Jackie Robinson played his first game with the Brooklyn Dodgers of the National League on April 15, 1947 to become the first African-American to play in the Major Leagues in the 20th Century. At that time, Hank Thompson was in his second season with the Kansas City Monarchs since returning from the military after World War II. He had begun playing Negro League baseball in 1943 as a teenaged outfielder with the Monarchs before the military draft. The potential as a ball player he exhibited before military service was coming to fruition. On July 5, 1947 Larry Doby played his first game with the Cleveland Indians to become the first African-American to play in the American League.
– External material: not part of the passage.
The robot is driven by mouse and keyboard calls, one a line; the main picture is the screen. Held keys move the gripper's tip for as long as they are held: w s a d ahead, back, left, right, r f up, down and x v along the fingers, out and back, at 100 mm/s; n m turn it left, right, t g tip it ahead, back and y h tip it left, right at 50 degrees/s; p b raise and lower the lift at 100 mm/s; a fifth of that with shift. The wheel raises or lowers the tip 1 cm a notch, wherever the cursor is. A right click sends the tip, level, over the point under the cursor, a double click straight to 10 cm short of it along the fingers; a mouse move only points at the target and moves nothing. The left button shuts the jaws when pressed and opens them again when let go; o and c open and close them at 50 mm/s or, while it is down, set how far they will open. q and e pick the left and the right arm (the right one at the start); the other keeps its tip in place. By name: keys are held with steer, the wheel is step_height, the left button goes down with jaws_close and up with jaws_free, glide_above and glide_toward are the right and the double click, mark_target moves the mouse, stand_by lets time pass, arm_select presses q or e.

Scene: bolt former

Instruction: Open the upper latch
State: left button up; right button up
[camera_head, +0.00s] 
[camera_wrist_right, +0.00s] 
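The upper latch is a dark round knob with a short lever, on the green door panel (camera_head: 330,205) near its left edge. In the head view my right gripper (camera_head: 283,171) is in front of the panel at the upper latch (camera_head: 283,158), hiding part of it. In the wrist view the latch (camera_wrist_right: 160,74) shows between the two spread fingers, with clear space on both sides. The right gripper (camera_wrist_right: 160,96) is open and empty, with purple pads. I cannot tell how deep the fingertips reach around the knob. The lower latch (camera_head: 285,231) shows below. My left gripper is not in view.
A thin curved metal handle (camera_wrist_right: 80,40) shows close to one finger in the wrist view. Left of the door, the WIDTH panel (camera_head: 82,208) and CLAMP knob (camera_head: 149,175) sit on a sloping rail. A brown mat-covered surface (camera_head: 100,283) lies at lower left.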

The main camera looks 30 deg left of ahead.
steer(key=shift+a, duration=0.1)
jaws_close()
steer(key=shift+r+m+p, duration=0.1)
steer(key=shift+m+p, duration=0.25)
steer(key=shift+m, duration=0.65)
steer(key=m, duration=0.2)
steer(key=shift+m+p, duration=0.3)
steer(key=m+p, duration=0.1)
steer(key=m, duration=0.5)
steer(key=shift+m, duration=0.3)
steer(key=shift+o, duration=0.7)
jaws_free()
Seeing the large crowds Jackie Robinson attracted to ballparks, the St. Louis Browns purchased the contracts of Hank Thompson and his teammate Willard Brown from the Monarch. The Browns were the worst team in the American League with attendance below 1,000 fans during many home games. The team’s management hoped having the black players would generate fan interest. Thompson played his first Major League game on July 17. On July 20, he and Brown made history as St. Louis became the first team to field two African-American players. Their teammates refused to accept them and Browns’ manager Muddy Ruel only used the black players sparingly. The integration experiment did not attract the crowds as desired. With no intention of helping to nurture their baseball talents as the Dodgers did for Robinson and the Indians would do for Doby, the Browns released both Thompson and Brown on August 23. Although he did not get a fair opportunity with the Browns, Thompson showed promise hitting .256 in 27 games playing mainly second base. At only 21 years old, he would get another opportunity to play in the Major Leagues. Unfortunately, being 32 years old, Willard Brown did not.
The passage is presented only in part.